Experiential Learning Report

Executive Summary

From its studies, the subcommittee concluded that experiential learning offers an excellent strategy for achieving the College's objective for undergraduate education, viz. fostering the development of a "common core of intellectual skills and traits" among our students (CALS Faculty Policy on Undergraduate Educational Gains).

Communicating, reasoning, working cooperatively with others, setting goals, pursuing lifelong learning, and integrating theory and practice could be enhanced by expanding learning opportunities beyond traditional lectures, discussions, and laboratory exercises. Students need opportunities for well-planned, thought-provoking, supervised and evaluated learning experiences in situations similar to those they will face once they leave Cornell. Such experiences help students not only to develop critical intellectual skills and traits, but also to gain self-confidence, evaluate their progress, and make personal and professional choices.

The committee adopted a definition of experiential education that contrasts it with more traditional forms of teaching and learning. Experiential learning occurs when students are placed in a situation where they think and interact, learn in and from a real-world environment. While traditional teaching and learning is typically teacher-directed, content-driven, text-oriented and classroom-based, experiential learning involves active participation of the student in planning, development and execution of learning activities, is shaped by the problems and pressures arising from the real-world situation and occurs most effectively outside the classroom. For experiential learning to occur within the classroom, the instructor must use strategies that simulate or incorporate real-world situations.

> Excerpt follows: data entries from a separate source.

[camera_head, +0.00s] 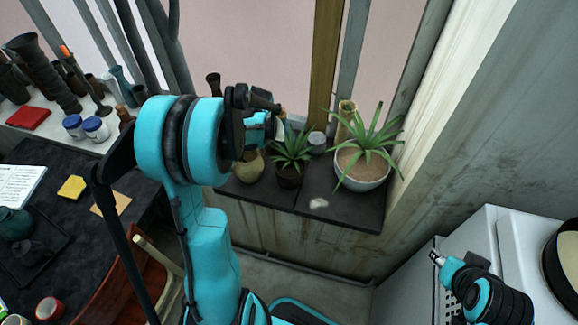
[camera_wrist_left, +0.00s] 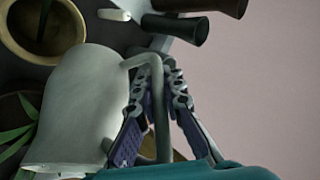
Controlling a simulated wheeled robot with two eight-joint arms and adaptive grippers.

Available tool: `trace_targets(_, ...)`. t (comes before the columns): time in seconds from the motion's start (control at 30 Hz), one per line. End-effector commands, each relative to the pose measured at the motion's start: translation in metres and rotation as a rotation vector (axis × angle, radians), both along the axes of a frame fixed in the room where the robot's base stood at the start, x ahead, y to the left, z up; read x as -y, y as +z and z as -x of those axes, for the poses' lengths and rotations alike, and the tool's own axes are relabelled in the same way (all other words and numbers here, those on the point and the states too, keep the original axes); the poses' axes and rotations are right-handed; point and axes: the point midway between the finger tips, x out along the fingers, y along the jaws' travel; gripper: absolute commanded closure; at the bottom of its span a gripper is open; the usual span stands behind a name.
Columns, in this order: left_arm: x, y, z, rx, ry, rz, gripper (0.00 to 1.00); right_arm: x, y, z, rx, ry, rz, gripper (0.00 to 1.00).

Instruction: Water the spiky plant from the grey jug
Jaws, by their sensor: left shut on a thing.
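My left gripper (camera_wrist_left: 158,88) is shut on the handle of the grey jug (camera_wrist_left: 82,112), with a finger on each side of the handle. In the head view my left gripper (camera_head: 268,122) is above the window ledge, and my arm hides most or all of the jug. A large spiky plant (camera_head: 365,138) stands in a pale round bowl at the right of the ledge. A smaller spiky plant (camera_head: 291,148) stands in a dark pot to its left, nearer the gripper. My right gripper (camera_head: 437,257) is low at the right, away from the plants; its opening is too small to tell.
A rounded tan pot (camera_head: 250,166) and a small grey-lidded jar (camera_head: 317,141) stand on the dark ledge (camera_head: 340,212). A tan vase is behind the large plant. Shelves with bottles and a dark table (camera_head: 70,215) are at left, and a white cabinet (camera_head: 480,228) at right.

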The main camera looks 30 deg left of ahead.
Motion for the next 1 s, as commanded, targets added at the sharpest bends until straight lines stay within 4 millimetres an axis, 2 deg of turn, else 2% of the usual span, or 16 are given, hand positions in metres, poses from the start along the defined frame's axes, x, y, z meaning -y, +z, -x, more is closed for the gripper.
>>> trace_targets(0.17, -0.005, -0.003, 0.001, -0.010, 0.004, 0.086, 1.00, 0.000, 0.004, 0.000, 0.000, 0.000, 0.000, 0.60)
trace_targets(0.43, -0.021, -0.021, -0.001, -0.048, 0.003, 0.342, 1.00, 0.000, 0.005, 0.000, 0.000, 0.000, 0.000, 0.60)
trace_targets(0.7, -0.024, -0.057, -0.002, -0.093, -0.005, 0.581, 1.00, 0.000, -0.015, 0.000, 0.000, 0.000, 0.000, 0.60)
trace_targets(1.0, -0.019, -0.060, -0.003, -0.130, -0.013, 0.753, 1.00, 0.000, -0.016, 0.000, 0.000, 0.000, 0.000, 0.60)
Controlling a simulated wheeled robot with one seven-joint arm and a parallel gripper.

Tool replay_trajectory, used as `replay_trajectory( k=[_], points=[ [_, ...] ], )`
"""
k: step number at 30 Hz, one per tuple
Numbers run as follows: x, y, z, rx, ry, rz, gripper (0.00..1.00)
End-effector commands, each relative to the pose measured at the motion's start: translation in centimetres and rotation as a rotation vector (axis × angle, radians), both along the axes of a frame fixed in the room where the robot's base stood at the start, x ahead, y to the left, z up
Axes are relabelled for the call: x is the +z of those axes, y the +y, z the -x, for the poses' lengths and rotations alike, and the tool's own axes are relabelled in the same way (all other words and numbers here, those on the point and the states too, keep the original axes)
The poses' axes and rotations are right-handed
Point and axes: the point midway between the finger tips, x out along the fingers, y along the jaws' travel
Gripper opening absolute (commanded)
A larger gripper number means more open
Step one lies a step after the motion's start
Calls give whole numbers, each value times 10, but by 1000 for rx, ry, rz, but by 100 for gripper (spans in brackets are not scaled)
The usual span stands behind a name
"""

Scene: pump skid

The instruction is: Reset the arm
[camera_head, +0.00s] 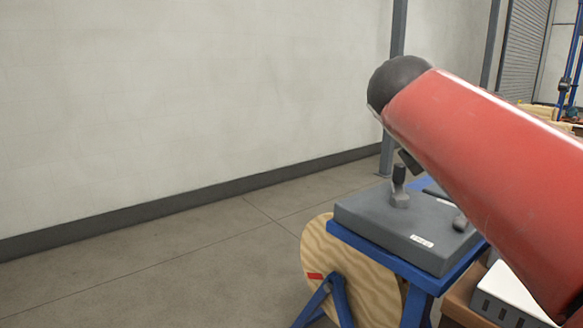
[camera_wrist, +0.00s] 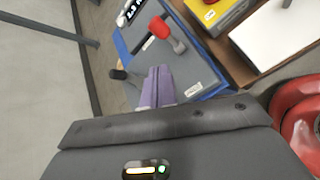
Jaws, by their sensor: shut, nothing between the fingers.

Achieving the greatest benefit from this strategy requires both carefully crafted learning opportunities/situations and a well-designed learning process. To promote development of credit-bearing experiential learning opportunities of the highest quality and to assist interested faculty, the committee identified the criteria and processes characteristic of optimal experiential learning options. Ten criteria were identified; the first five of which were regarded as necessary for any successful experiential learning option.

  • The experience should be purposeful, planned in advance with explicit goals and intended outcomes.
  • The experiences should provide opportunities for reflection.
  • The experience should be supervised, with on-going faculty involvement in all phases.
  • The student's work should be evaluated, with grades based on learning, and the number of credit hours predetermined.
  • Learning should, as much as possible, occur in or simulate a "real-world" context.

Options could be enhanced or further enriched by meeting one or more additional criteria.

  • The experience should present a continual challenge to the student
  • The experience should incorporate active learning, with the student an active participant in all stages of the experience from planning to evaluation.
  • The experience should be enriched, with access to materials, resources and support systems.
  • There should be adequate opportunity to learn, with adequate time and quality of opportunities.
  • The learning experience should involve the application of concepts/knowledge learned in the student's regular course work.

These characteristics are offered, not as prescripts, but as guidance for faculty committed to improving teaching and learning in the College. Effective and optimal experiential learning involves a multi-step, interactive process for the student, faculty member, and others participating. A more detailed description of this process is outlined in the Appendix of this report.

Examination of current courses and programs indicated that experiential learning opportunities already exist in a variety of courses and departments in the College, at three different levels: Level 1 (On Campus- Part of a Class), Level 2 (On Campus- Relatively Independent), and Level 3 (Off Campus- More Independent). Annotated course descriptions in this report exemplify these offerings. These courses and the faculty involved in them could serve as guides and mentors for faculty interested in this approach.

Critical issues for faculty, for students and for the College outlined in this report must be addressed in order to most fully and effectively utilize this strategy. Various committees, administrative entities and others, including CSTL, could play an important role in addressing these issues.

Finally, the committee makes four recommendations- to current faculty involved in experiential learning, to faculty interested in developing experiential learning options, and to the organizational and administrative entities of the College- that would foster the development of experiential learning as a strategy for enhancing undergraduate education.

  • Faculty currently offering experiential learning options are encouraged to reevaluate and, if necessary, to modify their programs to meet as many of the ten criteria as possible.
  • Others interested in this approach are encouraged to experiment, beginning small and letting success build on success.
  • The organizational and administrative entities of the College are encouraged to begin now to address the issues raised by this subcommittee.
  • These same groups are encouraged to reevaluate and reorder the College's priorities in order to make experiential learning a high priority.